Strange. That happens a lot where I have been.

ticketa:ticketb:ticketc -> ticketd -> tickete:ticketf:ticketg

where the : separated tickets are all at the same level. If ticketg is
stalled pending more information (say from a vendor), work can still
progress on tickete and ticketf, but should ticketd, or ticketa, ticketb or
ticketc be stalled? In our system we said no. Only if all of tickete,
ticketf, and ticketg are stalled is ticketd (and therefore ticketa, ticketb,
and ticketc) stalled (note in our system we used real merging, so ticket a,
b, and c didn't really exist outside of ticket d).

If you mean making a new link on a stalled ticket, that happens as well.
E.G. The new disk comming in could be used to solve tickets: "Running out of
mail spool space", "need more room on userdisk2", and "need to decomission
RL02 drive".

> If I understand you correct, your terminology looks like
> this, explained with my terminology (:
>
> Several component tickets are dependent on one group ticket
> One parent ticket is dependent on (several) derived tickets

Correct I think. Don't forget that a parent ticket can be a group ticket.

> A reply to one group ticket should go to all dependent tickets.
> When a group ticket is resolved, the dependent tickets should
> be resolved.

Agreed. And a group ticket can't be resolved unless all of the ticket that
have that group ticket as a parent are resolved.

> All derived tickets must be resolved before the dependent might be
> resolved.

Um if dependent in this case means parent tickets to the derived tickets,
then yes
your statement is correct.

> > Example A
> >
> > Ticket1 is componet of ticket3
> > Ticket2 is component of ticket3
> > ticket4 is derived from ticket1
>
> Translated into my terminology:
>
> #1 and #2 is dependent on #3
> When #3 is resolved, #1 and #2 should also be resolved
> Replies to #3 should go to #1 and #2.

Correct.


> #1 is dependent on #4
> #4 should be resolved before #1 is resolved.

Correct.


> A real life example:
>
> #1: user A says "mail server is not working, and i demand compensation
> since I've paid for using this mail server"
> #2: user B says "mail server is not working"
> #3: 1st line support "spawns" #3: "mail server is not working"
> to techincal support
> #4: request from 1st line support to the customer billing department:
> "please make a reduction for user A"
>
> > does that mean that ticket4 is derived from ticket2 as well?
>
> Uhm ... no? Absolutely not?
>
> Request #4 and #3 will be open, the others stalled, in my system.

But 1 and 2 aren't stalled (see below) really. Work is progressing just
under another ticket number. The state of ticket 3 is also the state of
tickets 1 and 2. In my scheme ticket4 is the problem. You are right in that
it belong to ticket1, but it makes
life a hassle, because closing ticket 3 no longer implies that ticket1 can
be closed. Only when ticket4 and ticket3 are closed is ticket1 closed.

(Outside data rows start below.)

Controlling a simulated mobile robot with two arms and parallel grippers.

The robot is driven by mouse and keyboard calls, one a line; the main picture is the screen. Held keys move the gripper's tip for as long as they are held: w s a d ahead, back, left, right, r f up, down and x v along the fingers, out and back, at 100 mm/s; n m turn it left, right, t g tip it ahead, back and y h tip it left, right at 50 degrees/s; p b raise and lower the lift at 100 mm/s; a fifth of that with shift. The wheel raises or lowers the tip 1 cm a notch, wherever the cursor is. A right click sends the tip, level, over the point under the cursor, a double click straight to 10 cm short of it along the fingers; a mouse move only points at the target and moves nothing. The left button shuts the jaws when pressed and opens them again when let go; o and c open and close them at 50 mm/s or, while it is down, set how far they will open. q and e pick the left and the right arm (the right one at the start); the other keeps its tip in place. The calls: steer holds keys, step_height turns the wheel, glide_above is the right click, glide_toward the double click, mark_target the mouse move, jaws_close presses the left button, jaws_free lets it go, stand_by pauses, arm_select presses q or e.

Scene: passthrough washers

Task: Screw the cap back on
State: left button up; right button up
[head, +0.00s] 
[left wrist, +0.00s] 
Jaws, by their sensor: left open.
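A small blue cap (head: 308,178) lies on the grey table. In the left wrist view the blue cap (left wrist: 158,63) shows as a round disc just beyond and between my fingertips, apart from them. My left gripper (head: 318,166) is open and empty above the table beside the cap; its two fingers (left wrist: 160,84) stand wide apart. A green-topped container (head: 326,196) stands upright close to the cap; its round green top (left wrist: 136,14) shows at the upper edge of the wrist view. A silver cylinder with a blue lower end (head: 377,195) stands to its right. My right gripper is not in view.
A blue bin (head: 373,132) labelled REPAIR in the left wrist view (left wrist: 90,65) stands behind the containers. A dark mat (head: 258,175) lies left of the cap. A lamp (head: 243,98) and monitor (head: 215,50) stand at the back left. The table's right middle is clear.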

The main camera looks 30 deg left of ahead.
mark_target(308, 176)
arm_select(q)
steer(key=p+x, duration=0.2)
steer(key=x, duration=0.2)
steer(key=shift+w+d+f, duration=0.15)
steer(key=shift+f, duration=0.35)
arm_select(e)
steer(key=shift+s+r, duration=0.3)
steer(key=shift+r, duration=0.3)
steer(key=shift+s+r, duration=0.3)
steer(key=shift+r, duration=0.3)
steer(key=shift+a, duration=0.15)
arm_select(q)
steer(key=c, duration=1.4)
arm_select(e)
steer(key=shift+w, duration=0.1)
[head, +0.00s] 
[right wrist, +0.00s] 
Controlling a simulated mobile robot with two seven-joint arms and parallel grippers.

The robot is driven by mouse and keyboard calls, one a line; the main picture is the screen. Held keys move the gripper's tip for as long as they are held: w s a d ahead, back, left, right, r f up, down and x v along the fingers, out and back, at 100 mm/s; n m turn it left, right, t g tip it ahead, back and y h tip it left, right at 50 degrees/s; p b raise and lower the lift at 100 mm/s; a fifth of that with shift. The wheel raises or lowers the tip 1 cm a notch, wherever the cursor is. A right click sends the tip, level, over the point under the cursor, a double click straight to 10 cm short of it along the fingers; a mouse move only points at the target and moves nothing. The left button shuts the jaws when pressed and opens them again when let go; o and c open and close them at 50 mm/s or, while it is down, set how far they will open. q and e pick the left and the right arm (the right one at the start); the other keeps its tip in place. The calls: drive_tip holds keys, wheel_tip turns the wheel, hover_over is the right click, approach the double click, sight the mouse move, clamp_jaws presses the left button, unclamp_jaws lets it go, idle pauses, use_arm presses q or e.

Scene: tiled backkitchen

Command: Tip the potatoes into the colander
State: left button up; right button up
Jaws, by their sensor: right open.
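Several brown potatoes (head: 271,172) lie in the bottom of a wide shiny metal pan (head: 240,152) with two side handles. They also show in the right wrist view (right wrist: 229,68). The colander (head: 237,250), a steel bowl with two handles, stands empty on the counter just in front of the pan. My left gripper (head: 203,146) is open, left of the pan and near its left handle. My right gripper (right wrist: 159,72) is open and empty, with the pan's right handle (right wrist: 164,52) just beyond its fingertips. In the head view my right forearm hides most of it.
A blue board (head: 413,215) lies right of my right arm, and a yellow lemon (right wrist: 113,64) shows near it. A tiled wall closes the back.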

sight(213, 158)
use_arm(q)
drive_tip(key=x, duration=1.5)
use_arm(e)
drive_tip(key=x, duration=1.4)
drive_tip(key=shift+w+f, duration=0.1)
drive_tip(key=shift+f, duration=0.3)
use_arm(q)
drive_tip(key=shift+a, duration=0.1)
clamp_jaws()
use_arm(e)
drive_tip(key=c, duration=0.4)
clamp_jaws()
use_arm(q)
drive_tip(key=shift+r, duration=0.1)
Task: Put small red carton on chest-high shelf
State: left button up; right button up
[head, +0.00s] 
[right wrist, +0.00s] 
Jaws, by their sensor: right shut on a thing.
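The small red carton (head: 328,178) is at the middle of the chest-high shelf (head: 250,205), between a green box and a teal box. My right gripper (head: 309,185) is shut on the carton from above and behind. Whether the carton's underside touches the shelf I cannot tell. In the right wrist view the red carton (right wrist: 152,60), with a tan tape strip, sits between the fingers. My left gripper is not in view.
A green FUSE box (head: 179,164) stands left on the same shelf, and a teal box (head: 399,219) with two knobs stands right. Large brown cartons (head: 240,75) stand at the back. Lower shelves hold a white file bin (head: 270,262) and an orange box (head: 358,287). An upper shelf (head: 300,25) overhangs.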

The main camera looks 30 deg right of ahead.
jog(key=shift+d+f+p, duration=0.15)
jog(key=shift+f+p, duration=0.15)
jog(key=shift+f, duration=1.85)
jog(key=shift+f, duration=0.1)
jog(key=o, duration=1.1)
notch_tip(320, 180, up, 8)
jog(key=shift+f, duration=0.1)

> > Ticket4 is ok as a derived ticket of ticket3. Killing ticket3 would
result
> > in the following:
> >
> > ticket1 stands alone
> > ticket2 stands alone
> > ticket3 is a derived ticket for both ticket1 and ticket2
>
> It might be an idea setting up the system to reopen #1 and #2 if #3 is
> killed.

In my case, they would never have been closed/stalled. Maybe we need
another status for those tickets. Then they would be moved to open status
from this new status.

Also we seem to be using stalling differently. Stalling was used for
suspending work pending an outside event. Ticket stalled too long implied
that somebody wasn't getting the assistance they needed to do their job.
E.G. "We need more disk space" would be stalled pending shipment of disks
from vendor, or getting price quote from vendor. In either case if I saw the
ticket stalled beyond its expected reopening date, I would call the person
who stalled it and find out what was up and if I could help unstall the
ticket.

> > This keeps the dependencies of the original system since all
requirements
> > flow from the top downward (i.e. there is an implicit tree transversal
> > order).
>
> In my "thoughts" I'm going from left to right; the left ticket is
> dependent on the right ticket. The leftmost tickets are from
> the external
> user, the rightmost might be worktasks that needs to be done.
> The work flow is from left to right, but there might be an information
> flow from the right to the left.

That's fine I can handle top == left and bottom == right. I think both ways
work.
I was just using an analogy to a tree (um the CS kind with the trunk at the
top).

> > General directed graphs are useful beasts, but I think they are overly
> > general for a trouble ticket system.
>
> It's a general approach, and I love it.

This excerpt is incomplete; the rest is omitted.